**What is needed:** Restate the span of lines that starts with the line containing "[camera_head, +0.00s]" and ends with the line containing "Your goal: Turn", word for word, including both, with nothing else.
** Start Entries **
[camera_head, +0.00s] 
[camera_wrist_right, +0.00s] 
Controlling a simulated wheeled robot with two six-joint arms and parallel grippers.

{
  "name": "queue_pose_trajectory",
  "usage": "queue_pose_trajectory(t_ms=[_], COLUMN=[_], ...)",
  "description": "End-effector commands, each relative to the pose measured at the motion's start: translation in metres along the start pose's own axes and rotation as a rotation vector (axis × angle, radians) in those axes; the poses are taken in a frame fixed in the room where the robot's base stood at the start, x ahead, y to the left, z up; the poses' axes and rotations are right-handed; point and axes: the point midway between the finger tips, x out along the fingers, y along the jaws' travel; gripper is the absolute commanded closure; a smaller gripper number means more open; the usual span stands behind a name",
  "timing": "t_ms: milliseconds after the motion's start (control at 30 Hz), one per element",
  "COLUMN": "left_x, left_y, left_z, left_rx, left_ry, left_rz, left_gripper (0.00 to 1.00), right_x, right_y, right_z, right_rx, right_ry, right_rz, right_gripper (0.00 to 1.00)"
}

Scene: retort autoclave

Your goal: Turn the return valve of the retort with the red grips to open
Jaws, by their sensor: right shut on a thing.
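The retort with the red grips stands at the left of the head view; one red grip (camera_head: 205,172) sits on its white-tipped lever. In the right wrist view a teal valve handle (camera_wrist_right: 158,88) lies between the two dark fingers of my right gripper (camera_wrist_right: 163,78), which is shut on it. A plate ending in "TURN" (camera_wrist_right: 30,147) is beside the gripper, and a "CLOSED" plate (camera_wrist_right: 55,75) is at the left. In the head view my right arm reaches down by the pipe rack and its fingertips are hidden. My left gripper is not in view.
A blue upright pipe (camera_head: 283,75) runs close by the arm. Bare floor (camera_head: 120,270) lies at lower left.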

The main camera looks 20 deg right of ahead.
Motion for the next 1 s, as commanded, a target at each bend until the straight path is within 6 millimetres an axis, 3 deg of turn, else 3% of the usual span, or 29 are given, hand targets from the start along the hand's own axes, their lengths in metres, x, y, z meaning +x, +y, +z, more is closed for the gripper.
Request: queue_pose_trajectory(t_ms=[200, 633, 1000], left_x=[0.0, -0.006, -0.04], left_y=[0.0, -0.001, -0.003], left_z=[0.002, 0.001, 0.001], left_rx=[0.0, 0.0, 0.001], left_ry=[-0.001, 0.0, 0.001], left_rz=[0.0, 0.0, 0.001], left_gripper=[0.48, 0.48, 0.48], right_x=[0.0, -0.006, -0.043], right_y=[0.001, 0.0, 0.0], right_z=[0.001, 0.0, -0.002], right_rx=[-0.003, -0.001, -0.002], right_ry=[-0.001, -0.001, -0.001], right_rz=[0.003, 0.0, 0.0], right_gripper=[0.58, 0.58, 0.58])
** End Entries **
** Start Entries **
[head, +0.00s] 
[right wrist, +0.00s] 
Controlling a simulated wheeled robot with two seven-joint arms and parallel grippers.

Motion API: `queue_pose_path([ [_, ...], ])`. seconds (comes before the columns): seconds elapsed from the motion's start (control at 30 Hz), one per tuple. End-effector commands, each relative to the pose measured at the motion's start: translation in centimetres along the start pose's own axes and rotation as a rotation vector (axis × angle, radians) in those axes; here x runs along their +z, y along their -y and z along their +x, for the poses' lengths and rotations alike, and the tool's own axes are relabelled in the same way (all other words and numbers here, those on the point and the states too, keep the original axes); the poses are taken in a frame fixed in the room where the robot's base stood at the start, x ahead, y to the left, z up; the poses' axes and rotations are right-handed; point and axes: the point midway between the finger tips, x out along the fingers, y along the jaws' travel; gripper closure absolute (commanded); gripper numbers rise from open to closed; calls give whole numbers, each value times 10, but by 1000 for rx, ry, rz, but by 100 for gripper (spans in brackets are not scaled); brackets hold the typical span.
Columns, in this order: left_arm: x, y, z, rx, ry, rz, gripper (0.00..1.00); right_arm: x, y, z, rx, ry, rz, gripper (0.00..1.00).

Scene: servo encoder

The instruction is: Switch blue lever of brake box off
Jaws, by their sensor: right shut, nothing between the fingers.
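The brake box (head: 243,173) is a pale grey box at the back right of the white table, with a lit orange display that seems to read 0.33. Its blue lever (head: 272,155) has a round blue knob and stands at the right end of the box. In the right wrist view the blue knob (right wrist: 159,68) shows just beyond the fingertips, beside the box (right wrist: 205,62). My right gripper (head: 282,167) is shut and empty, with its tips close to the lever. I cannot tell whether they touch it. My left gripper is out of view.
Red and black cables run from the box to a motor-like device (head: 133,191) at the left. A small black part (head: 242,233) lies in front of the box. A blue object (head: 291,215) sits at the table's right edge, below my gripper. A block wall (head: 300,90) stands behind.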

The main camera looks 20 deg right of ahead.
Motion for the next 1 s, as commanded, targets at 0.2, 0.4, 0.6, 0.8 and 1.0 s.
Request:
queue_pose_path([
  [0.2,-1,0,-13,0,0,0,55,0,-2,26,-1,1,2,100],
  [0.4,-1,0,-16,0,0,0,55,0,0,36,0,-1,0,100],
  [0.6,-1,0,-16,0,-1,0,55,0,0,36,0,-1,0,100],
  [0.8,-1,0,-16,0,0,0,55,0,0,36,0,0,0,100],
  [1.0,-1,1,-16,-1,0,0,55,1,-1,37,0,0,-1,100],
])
** End Entries **
**Task solution:**
[camera_head, +0.00s] 
[camera_wrist_right, +0.00s] 
Controlling a simulated wheeled robot with two six-joint arms and parallel grippers.

{
  "name": "queue_pose_trajectory",
  "usage": "queue_pose_trajectory(t_ms=[_], COLUMN=[_], ...)",
  "description": "End-effector commands, each relative to the pose measured at the motion's start: translation in metres along the start pose's own axes and rotation as a rotation vector (axis × angle, radians) in those axes; the poses are taken in a frame fixed in the room where the robot's base stood at the start, x ahead, y to the left, z up; the poses' axes and rotations are right-handed; point and axes: the point midway between the finger tips, x out along the fingers, y along the jaws' travel; gripper is the absolute commanded closure; a smaller gripper number means more open; the usual span stands behind a name",
  "timing": "t_ms: milliseconds after the motion's start (control at 30 Hz), one per element",
  "COLUMN": "left_x, left_y, left_z, left_rx, left_ry, left_rz, left_gripper (0.00 to 1.00), right_x, right_y, right_z, right_rx, right_ry, right_rz, right_gripper (0.00 to 1.00)"
}

Scene: retort autoclave

Your goal: Turn the return valve of the retort with the red grips to open

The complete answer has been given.